No motion for judgment has been made in this case by either party. No judgment was rendered in case No. 1449, except an order reversing the judgment in that case.

The appellant submitted this ease at the same time cause No. 1449 was submitted. The writer hereof, in cause No. 1449, discussed and carefully considered all the questions presented by the record in that cause, and that are presented by the record in this cause, and after stating his reasons, concluded such stated reasons did not justify a reversal of the judgment in that cause. The further fact is presented by the record in cause No. 1449, not presented by this record, viz.: That the record in cause No. 1449 contained no competent evidence tending to show or showing that 4 of the-claimed animals were killed by the defendant railroad company; that the plaintiffs relied upon hearsay evidence to^ support the facts constituting negligence, and the court erred in admitting such evidence in the case and giving such evidence any weight; and therefore a material portion of that judgment had no substantial evidence in the record in its *105support, and, as a necessary consequence, the judgment was wrong.

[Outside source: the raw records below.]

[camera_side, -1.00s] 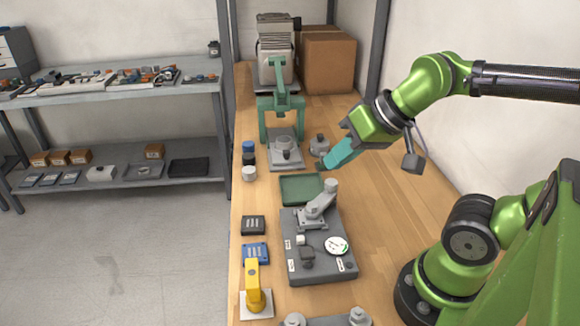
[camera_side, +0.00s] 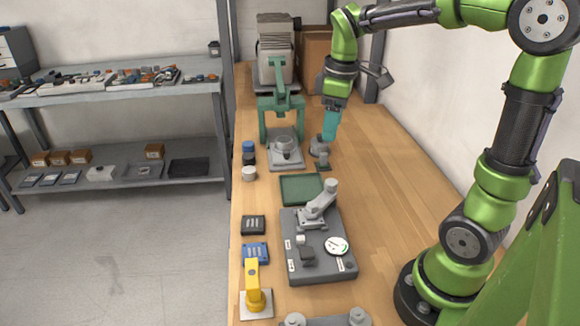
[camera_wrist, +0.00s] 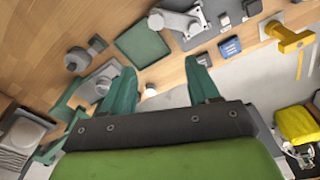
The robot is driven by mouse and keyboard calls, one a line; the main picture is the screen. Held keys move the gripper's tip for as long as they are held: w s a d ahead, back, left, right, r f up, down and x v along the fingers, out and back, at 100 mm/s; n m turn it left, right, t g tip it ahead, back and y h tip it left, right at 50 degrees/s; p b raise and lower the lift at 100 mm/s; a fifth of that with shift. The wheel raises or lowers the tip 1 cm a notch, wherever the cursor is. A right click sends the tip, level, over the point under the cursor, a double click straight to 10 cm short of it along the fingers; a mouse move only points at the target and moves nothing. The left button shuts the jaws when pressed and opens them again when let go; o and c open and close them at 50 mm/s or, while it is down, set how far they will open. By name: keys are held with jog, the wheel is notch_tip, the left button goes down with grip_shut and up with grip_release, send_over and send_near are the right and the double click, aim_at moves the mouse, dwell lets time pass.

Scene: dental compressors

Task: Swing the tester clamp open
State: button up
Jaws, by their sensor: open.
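The tester (camera_side: 325,262) is a dark grey block with a white round gauge (camera_side: 336,246), standing on the bench. Its clamp (camera_side: 318,207) is a light grey arm at the block's back edge, slanting up to a round knob. My gripper (camera_side: 329,136) has teal fingers and points down, well behind the tester and apart from the clamp. The wrist view shows the two fingers (camera_wrist: 160,82) spread with nothing between them. In the side view its tips are close to a grey knobbed part (camera_side: 319,147).
A green tray (camera_side: 300,188) lies just behind the tester. A green press (camera_side: 282,103) stands behind that. A yellow clamp tool (camera_side: 255,290), a blue box (camera_side: 255,253) and a black box (camera_side: 253,225) line the left edge. The bench right of the tester is clear.

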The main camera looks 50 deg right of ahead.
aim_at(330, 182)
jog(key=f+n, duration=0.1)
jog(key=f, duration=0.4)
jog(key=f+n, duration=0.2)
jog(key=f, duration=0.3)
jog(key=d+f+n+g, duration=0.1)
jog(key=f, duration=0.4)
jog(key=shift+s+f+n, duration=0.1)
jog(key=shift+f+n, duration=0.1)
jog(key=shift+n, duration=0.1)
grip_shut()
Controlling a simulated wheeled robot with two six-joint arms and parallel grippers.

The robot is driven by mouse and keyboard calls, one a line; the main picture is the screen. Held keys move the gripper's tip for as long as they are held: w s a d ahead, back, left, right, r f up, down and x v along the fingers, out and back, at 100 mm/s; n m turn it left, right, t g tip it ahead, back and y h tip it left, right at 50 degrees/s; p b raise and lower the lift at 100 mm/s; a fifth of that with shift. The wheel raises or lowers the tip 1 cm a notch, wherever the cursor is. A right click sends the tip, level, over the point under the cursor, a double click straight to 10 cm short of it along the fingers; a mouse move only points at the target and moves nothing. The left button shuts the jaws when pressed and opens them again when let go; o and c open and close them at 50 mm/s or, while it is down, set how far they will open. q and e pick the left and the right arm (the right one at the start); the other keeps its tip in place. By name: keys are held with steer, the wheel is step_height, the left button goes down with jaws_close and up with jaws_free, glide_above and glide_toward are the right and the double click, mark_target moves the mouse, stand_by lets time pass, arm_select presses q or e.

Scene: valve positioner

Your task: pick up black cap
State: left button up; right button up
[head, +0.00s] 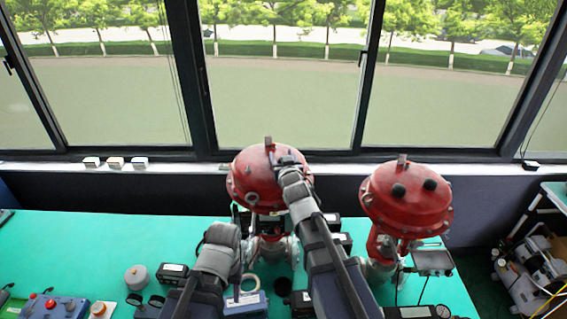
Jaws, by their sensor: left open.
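Two black caps sit on top of the right red valve dome (407,207): a left cap (398,190) and a right cap (430,184). Small dark round pieces, which may also be caps, lie on the table; one (157,300) is at the lower left and another (283,286) is between my arms. My left gripper (232,262) is open over the table, in front of the left red valve; its fingertips are hard to make out. My right gripper (284,158) is at the top of the left red dome (252,180). Its jaws and anything between them are hidden.
The green table (80,245) carries a grey round part (136,276), a blue box with knobs (54,306) and several small devices. A grey box (433,262) is attached beside the right valve. Windows stand behind. The table's left rear is clear.

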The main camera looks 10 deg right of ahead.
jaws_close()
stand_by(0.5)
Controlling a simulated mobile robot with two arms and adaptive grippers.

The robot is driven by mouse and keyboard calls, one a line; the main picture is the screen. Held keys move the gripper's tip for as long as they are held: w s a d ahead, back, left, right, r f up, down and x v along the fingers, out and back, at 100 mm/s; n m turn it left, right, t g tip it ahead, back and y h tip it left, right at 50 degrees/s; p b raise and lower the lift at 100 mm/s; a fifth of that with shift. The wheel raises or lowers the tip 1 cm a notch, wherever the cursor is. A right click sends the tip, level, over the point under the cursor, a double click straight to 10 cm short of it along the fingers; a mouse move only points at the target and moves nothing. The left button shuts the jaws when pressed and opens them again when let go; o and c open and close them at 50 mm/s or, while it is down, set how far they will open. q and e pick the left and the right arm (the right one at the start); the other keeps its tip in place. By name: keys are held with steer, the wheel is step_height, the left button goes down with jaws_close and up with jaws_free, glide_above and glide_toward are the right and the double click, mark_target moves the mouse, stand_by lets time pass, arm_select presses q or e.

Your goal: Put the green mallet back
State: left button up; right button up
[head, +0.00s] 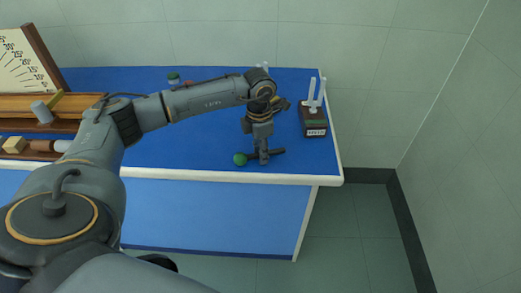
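The green mallet (240,159) lies on the blue bench top near its front edge. Its round green end points left, and a dark handle seems to run to the right behind my fingers. My left gripper (263,157) points down at the handle, just right of the green end. The fingers look narrow from this side, and whether they are closed on the handle cannot be made out. A dark block (314,130) with a green patch, a white label and two upright pale prongs stands at the bench's right end. My right gripper is not in view.
The blue bench (200,150) has a pale front edge. At left are a wooden rack (80,105) with small blocks and cylinders, and a white angle-scale board (20,65). Bare bench lies between mallet and dark block.

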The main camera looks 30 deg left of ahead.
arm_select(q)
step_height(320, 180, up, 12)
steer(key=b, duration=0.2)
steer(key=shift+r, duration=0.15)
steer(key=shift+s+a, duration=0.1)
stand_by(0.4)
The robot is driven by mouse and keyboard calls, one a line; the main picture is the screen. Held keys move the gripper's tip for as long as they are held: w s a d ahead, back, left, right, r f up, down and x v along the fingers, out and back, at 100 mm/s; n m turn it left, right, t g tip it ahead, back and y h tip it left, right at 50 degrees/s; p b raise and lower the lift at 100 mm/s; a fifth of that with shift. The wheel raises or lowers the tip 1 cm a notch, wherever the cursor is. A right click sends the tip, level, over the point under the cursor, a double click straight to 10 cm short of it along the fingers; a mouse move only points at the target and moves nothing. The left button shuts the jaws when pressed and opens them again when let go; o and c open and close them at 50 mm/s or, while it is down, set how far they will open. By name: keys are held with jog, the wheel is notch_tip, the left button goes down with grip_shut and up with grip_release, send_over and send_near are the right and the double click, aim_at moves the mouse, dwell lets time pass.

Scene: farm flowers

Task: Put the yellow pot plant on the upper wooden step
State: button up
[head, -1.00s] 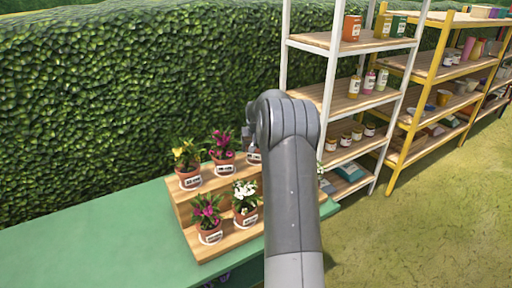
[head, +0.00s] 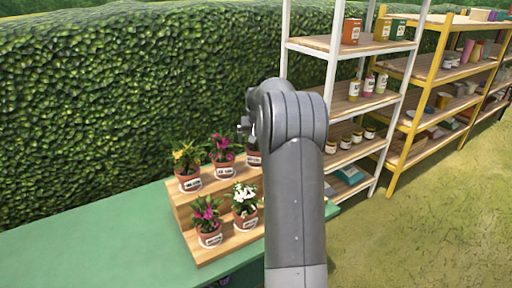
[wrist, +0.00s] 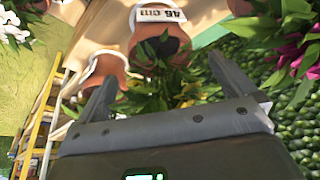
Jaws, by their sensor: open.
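A pot plant with yellow flowers (head: 186,165) stands in a terracotta pot at the left end of the upper wooden step (head: 209,187) in the head view. In the wrist view, which looks tilted over, a labelled terracotta pot (wrist: 160,40) with green leaves and a few yellow blooms lies ahead between my fingers. I cannot tell whether it is the same plant. My gripper (wrist: 162,72) is open, its fingers apart with foliage between and beyond them. In the head view my arm hides most of the gripper.
A magenta plant (head: 222,156) and a partly hidden pot (head: 253,159) share the upper step. Another magenta plant (head: 207,218) and a white-flowered plant (head: 244,203) stand on the lower step. The green table (head: 100,235) is clear at left; shelves (head: 350,105) stand at right.

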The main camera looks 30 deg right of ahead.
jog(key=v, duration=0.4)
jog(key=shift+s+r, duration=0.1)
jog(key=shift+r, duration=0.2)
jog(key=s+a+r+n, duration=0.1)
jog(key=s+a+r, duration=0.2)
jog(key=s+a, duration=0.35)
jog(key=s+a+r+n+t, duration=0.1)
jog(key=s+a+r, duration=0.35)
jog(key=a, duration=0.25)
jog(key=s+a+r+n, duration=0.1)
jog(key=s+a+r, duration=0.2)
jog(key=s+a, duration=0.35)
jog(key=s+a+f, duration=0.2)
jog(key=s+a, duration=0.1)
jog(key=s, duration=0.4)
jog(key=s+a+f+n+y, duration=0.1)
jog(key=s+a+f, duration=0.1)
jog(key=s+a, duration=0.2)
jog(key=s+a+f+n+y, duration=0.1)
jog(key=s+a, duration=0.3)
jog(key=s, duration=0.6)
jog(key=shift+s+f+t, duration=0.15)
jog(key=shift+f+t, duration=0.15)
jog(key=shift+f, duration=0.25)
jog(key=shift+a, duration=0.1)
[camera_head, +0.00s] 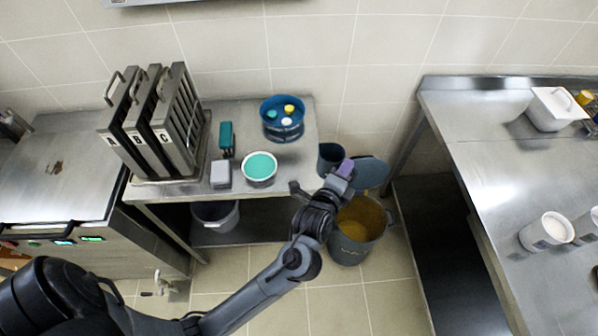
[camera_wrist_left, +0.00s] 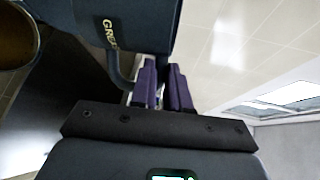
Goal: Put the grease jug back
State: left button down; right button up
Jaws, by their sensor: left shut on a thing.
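The grease jug (camera_head: 328,158) is a dark blue-grey vessel beside the right end of the steel bench in the head view. In the left wrist view the jug (camera_wrist_left: 125,35) fills the top, with "GRE" lettering and a handle on its near side. My left gripper (camera_head: 346,168) has purple fingers and is beside the jug, above the stockpot. In the left wrist view its fingers (camera_wrist_left: 164,88) are shut on the jug's handle. A large grey stockpot (camera_head: 349,250) with yellow-brown contents stands on the floor below. My right gripper is not in view.
The bench (camera_head: 303,115) holds a blue tub (camera_head: 282,129), a white tub with green contents (camera_head: 259,169) and a rack of lettered filters (camera_head: 160,130). A blue disc, perhaps a lid (camera_head: 371,173), is behind the pot. A steel counter (camera_head: 480,150) stands right.

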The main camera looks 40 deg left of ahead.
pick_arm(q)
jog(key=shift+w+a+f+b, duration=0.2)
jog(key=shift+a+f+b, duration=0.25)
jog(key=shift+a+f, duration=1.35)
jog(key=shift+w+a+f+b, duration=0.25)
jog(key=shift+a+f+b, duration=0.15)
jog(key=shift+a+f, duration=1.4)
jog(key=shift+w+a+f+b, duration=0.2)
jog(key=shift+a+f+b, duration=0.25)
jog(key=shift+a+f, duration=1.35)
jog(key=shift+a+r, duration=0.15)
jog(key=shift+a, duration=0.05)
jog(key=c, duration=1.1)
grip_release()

The particular error controlling the decision in cause No. 1449, reversing the judgment, is absent from the record in this cause. In cause No. 1449 the majority of the court, in their opinion, state no reasons whatever for the court’s decision in that case. The entire opinion is as follows:

“We concur in the order reversing the cause and remanding it for a new trial.”

Why the majority of the court considered the judgment error does not appear. The reasons given in the majority opinion in this case in support of the presumption that this judgment is without error may have applied to the similar facts presented in cause No. 1449 with equal force, with the single exception noticed. As I considered, in that cause, all the questions raised by the facts in this record, and concluded that such facts were not sufficient to justify a reversal of the judgment in that case, and as the majority of the court has in this case considered such questions under the same facts but presented in this record, and also seems to have concluded no error appeared therefrom, I am of opinion that under the stipulation in question the court to dispose of all the questions in this case, in accordance with the disposition made of them in the former case, and cause this case to abide the court’s judgment in the former case, is required to order this judgment affirmed. Otherwise, the parties to an appeal may stipulate what law this court must follow in rendering its decisions. See Allen v. State, 14 Ariz. 458, 465, 44 L. R. A. (N. S.) 468, 130 Pac. 1114.

Either an appeal has presented a cause for consideration by this court, which requires a decision of the questions presented by the record, or the stipulation is such as to hold the appeal in abeyance pending the decision in another case, and upon the final disposition of that other case the parties in their private capacity agreed to be bound. The court is not a party to such stipulation, nor will such stipulation, in my opinion, control the decision of a cause as recognized in the Allen case, supra. It may have, and probably does have, the effect as between the parties, of estopping them from enforcing the judgment affirmed until final determination of *106the former case, but that is another question not here presented.

If no reversible error is shown on the record presented to this court, this court has no authority to reverse the judgment, and a stipulation filed, having for its purpose the control of the decisions of this court, cannot confer the authority,, nor direct the decision this court should make. A stipulation cannot confer jurisdiction on the court, nor control the manner of exercising the jurisdiction acquired in a regular manner. Hence I dissent from the decision reversing the judgment for the reasons stated by the majority in their opinion.

I am of the opinion that the record contains no reversible error, and that the judgment appealed from should lawfully be affirmed. Otherwise the very purpose of the stipulation, viz., “that time, trouble and expense to both parties may be saved,” is nullified by this court, and the time, trouble and expense of another trial is cast upon the parties.

Upon the question of power of legislature to make the killing of stoek by railway train prima facie evidence of negligence, see note in 32 L. R. A. (N. S.) 227.